Non-Linear Trans-Planckian Corrections of Spectra due to the Non-trivial Initial States

TL;DR

This paper investigates how non-linear trans-Planckian effects and non-trivial initial states, specifically excited-de Sitter modes, modify the primordial power spectrum during inflation, offering a finite, symmetry-preserving approach that extends previous linear correction models.

Contribution

It introduces a novel method using excited-de Sitter modes and a de Sitter background to compute non-linear trans-Planckian corrections to the inflationary power spectrum, preserving curved space-time symmetry.

Findings

Power spectrum corrections are non-linear and finite.

In the de Sitter limit, corrections reduce to linear forms.

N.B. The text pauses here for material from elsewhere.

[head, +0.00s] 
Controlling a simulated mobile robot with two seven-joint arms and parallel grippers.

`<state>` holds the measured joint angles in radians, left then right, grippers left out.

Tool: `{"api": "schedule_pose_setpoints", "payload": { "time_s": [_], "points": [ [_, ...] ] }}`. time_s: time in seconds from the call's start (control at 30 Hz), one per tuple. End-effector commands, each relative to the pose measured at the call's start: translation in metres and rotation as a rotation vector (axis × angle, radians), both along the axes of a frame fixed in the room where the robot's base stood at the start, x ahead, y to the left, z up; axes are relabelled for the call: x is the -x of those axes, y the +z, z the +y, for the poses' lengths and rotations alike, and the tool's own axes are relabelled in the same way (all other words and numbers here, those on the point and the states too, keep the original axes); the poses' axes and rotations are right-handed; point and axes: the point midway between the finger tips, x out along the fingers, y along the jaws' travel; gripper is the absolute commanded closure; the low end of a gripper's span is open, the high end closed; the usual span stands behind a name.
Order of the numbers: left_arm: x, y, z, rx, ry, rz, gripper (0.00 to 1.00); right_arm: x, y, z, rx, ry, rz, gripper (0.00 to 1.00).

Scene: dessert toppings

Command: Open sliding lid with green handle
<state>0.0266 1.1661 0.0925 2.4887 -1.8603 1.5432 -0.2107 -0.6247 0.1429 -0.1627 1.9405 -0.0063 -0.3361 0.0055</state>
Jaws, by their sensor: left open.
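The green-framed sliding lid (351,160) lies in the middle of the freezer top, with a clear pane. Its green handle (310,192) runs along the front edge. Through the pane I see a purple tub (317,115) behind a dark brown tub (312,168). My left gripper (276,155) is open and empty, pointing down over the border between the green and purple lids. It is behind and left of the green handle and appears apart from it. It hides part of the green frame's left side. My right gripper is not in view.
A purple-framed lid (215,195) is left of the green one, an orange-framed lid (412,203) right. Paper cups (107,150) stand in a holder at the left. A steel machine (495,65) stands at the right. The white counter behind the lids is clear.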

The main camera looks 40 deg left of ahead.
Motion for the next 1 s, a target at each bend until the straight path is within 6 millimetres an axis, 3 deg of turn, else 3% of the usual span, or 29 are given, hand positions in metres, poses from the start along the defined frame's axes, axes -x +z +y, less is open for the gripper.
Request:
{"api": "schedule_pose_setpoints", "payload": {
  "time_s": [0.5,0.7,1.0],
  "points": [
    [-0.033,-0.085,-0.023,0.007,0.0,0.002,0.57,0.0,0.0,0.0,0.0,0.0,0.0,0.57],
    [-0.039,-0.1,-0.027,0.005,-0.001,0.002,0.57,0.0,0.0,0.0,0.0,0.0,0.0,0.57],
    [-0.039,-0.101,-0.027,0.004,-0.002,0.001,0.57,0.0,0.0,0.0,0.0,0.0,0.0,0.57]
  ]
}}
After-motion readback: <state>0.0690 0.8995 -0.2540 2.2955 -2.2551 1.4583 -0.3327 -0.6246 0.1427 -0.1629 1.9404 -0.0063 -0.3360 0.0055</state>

The approach preserves space-time symmetry and extends previous models.

Abstract

Recent Planck results motivated us to use non-Bunch-Davies vacuum. In this paper, we use the excited-de Sitter mode as non-linear initial states during inflation to calculate the corrected spectra of the initial fluctuations of the scalar field. First, we consider the field in de Sitter space-time as background field and for the non-Bunch-Davies mode, we use the perturbation theory to the second order approximation. Also, unlike conventional renormalization method, we offer de Sitter space-time as the background instead Minkowski space-time. This approach preserve the symmetry of curved space-time and stimulate us to use excited mode. By taking into account this alternative mode and the effects of trans-Planckian physics, we calculate the power spectrum in standard approach and Danielsson argument. The calculated power spectrum with this method is finite, corrections of it is non-linear, and in de Sitter limit corrections reduce to linear form that obtained from several previous conventional methods.